● DATASET CONTENT:

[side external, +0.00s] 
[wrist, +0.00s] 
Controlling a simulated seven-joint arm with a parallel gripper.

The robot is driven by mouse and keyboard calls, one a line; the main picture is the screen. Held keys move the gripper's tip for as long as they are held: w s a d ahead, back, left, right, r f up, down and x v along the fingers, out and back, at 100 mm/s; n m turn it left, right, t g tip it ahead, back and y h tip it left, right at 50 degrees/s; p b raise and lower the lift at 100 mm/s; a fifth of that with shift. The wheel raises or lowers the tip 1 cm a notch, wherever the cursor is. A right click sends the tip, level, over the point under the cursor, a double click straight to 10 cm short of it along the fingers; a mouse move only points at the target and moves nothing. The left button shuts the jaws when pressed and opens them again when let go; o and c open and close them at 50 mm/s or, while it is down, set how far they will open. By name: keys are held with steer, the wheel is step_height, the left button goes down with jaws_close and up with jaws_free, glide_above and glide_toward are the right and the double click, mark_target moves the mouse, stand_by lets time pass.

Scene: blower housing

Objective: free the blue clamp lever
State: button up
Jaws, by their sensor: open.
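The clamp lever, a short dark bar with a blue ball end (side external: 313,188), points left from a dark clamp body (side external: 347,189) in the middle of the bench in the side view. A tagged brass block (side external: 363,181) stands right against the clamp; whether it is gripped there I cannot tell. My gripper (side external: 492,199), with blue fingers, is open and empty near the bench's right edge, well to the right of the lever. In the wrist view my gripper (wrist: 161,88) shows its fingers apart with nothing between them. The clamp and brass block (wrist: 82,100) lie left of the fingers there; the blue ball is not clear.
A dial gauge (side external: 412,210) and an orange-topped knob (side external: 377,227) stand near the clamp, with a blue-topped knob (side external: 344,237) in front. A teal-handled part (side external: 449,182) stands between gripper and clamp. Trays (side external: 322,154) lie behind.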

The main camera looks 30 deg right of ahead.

● WRITTEN PROBLEM: Write out a verbatim copy of the data, beginning with its first line and ending with the line that contains "Controlling a simulated".

● RESULT:
[side external, +0.00s] 
[wrist, +0.00s] 
Controlling a simulated seven-joint arm with a parallel gripper.

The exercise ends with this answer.